I traveled a lot myself, seeking new plants for Garden construction by taking $29 AirSouth flights to wherever they went in Florida. I’d rent a truck and load up with plants. The new migration of Mexican men into South Carolina was in full swing, so Pat was often down in Mexico reporting for The State. Jack– that mutt we affectionately referred to as a Rhodesian Redneck because somebody, sometime, said he looked like a Ridgeback Safari dog–held down the fort, but to keep track of him, we wired a tiny silver bell to his collar.

He was a beefy, auburn colored hunting dog — butch but neutered — with a curled tail and a misaligned lip that gave him a mischievous smile. One Halloween for the ArtBar Pet Party, he went as the big-balled alpha male he would have been pre-neutering — we wrapped boiled eggs in pantyhose around his waist. He strutted proudly, then ate the eggs. And pantyhose.

Like everything that went through that little house in Melrose Heights, Jack appeared and disappeared at his leisure. It wasn’t until we got that new style digital answering machine that we found out exactly how far he went.


Pat was down in Oaxaca for a few weeks, where most of the state’s much-needed new workforce was from. My job was punishingly hot work, so we started work at daybreak. Jack was part of my morning routine. He would come in from his doghouse, watch me finish my coffee, and then we’d go for our walk around 5 am. In dark, quiet Melrose, Jack didn’t even have a leash. He’d be a block ahead, sniffing leaves and recycle bins. If he found something good, later, while I showered, he’d sneak down the street, then I’d have to follow the silver tinkle in the dark, step into a neighbor’s yard, past the still open four o’clocks by the recycle bin and find him looking up at me, smiling, from a ripped trash bag. I’d whisper-yell him back into our own yard.
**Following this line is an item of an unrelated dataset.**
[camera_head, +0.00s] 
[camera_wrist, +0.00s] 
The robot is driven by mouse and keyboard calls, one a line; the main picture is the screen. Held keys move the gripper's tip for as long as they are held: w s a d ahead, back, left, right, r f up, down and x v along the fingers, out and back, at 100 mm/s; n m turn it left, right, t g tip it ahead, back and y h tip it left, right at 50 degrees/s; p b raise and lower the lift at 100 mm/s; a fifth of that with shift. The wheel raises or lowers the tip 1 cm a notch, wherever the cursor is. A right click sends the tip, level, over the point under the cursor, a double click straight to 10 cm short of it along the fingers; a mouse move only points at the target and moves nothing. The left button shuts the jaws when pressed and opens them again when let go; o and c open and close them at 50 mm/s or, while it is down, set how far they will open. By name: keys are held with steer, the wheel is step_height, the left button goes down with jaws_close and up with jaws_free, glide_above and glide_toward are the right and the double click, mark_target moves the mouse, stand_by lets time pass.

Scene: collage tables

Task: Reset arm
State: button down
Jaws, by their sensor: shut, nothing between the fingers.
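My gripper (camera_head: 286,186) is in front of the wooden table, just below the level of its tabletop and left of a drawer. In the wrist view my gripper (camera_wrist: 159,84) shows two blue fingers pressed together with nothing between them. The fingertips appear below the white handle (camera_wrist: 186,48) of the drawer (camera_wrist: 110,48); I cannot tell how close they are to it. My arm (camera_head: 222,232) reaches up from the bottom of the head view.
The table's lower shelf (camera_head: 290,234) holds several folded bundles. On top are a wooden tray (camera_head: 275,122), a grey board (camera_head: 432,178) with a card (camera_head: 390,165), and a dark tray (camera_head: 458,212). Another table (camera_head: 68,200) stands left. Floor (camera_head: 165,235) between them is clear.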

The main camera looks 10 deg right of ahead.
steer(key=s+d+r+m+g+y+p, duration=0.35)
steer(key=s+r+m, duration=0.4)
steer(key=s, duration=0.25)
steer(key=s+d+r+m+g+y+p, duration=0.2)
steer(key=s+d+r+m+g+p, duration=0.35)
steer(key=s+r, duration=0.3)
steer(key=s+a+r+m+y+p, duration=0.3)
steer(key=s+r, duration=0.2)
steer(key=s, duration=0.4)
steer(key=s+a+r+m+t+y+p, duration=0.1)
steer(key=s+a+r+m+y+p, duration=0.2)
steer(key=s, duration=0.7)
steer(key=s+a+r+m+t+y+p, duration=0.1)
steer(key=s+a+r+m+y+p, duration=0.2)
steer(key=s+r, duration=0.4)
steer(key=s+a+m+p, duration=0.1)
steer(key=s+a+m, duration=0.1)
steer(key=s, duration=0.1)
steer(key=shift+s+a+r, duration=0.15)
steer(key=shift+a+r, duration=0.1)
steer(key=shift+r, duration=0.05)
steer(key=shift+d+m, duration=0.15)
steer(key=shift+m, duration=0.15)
During the workday, Jack stayed outside in a homemade doghouse. He knew my after-work routine: drop keys, dirty boots, and muddy cargo shorts at the back door, then listen to messages on the answering machine. He’d be outside, right below the window by the phone, staring up at the Venetian blinds like he could see me.

After work, mid-afternoon, we’d go for another walk and usually ended up in 5 Points, at Adrianna’s for coffee. A crew of painters from the halfway house nearby loved getting some puppy time with Jack. If I had errands, I’d leave him with the painters.

Sometimes we went under the train tracks, up the hill, through campus, and all the way up to the brand new Hunter Gatherer Brewery on South Main, where we’d order bean dip, then bum a ride home.

One day, I had a big adventure that made me four hours late. I’d been asked by a friend to camcord the birth of her child and things like that happen on their own schedule. Among the powerful moments, the rush and screams, there were quiet times. During one of those, a guy in nurse scrubs handed me a piece of paper with a scratched note: Jack’s home.